NORTH CHARLESTON, S.C. (Reuters) - The South Carolina city where a white police officer shot dead an unarmed black man one year ago still simmers with racial tension as black residents say they continue to be harassed and humiliated by law enforcement.

Miles Scott, son of the late Walter Scott, lays a rose as relatives and friends gathered to remember Scott, at Live Oak Memorial Gardens in Charleston, South Carolina, April 4, 2016. REUTERS/Randal Hill

Patrolman Michael Slager killed motorist Walter Scott on April 4, 2015, firing eight times at his back as he fled a traffic stop for a broken tail light. A bystander captured the shooting on cell phone video. Scott, 50, was a father of four.

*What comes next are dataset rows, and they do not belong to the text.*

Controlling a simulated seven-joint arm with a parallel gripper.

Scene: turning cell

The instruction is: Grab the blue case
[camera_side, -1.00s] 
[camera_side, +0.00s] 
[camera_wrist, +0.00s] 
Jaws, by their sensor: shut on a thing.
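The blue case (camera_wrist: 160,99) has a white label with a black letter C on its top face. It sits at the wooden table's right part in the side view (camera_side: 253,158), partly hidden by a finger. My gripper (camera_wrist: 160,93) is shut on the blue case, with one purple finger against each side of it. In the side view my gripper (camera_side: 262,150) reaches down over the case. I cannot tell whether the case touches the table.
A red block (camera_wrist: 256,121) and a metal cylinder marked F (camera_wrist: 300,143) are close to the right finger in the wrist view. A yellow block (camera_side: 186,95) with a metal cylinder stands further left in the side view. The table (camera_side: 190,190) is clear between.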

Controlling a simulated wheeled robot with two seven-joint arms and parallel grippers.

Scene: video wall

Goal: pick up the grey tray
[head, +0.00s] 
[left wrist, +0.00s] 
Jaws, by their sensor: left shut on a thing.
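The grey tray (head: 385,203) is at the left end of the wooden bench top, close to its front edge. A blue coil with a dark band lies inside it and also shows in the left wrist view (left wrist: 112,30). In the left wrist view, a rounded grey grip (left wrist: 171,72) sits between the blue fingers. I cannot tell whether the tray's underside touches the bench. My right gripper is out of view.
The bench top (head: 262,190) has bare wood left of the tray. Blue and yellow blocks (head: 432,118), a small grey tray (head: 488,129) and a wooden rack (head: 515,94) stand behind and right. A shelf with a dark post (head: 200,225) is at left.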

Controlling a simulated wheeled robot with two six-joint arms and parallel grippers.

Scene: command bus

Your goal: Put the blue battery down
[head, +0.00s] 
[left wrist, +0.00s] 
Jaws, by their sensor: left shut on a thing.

Slager’s arrest on a murder charge may have helped spare North Charleston the rioting that took place in other U.S. cities after police killings of black men. He is awaiting trial, his lawyers saying he acted in self-defense.

African Americans say their demands for more transparency in police practices, such as the creation of a citizen review board, have gone unheeded. Some complain of being subjected to overly aggressive policing and racial profiling.

“People are still being picked out and picked on,” Walter Scott’s brother, Anthony Scott, said on Monday after family and friends prayed and placed white roses on the slain man’s grave.

“I don’t want to see another mother, another family, have to go through what we’ve gone through,” added Judy Scott, the men’s mother. “There needs to be a change.”

Civil rights organizations are urging the U.S. Justice Department to investigate the police department. The NAACP Legal Defense and Educational Fund Inc (LDF) has collected testimonials they hope will bolster the request for a federal probe, said Monique Dixon, LDF’s deputy director of policy and senior counsel.

“We want to make sure it doesn’t happen again,” said Edward Bryant III, president of the National Association for the Advancement of Colored People’s North Charleston chapter. No one should “act as judge, jury and prosecutor on the streets in a police car.”

Mayor Keith Summey, who declined an interview request, said in a statement that steps had been taken to rebuild trust in the city where 47 percent of the 106,000 residents are black and about 78 percent of the city’s police force is white, as are Summey and Police Chief Eddie Driggers.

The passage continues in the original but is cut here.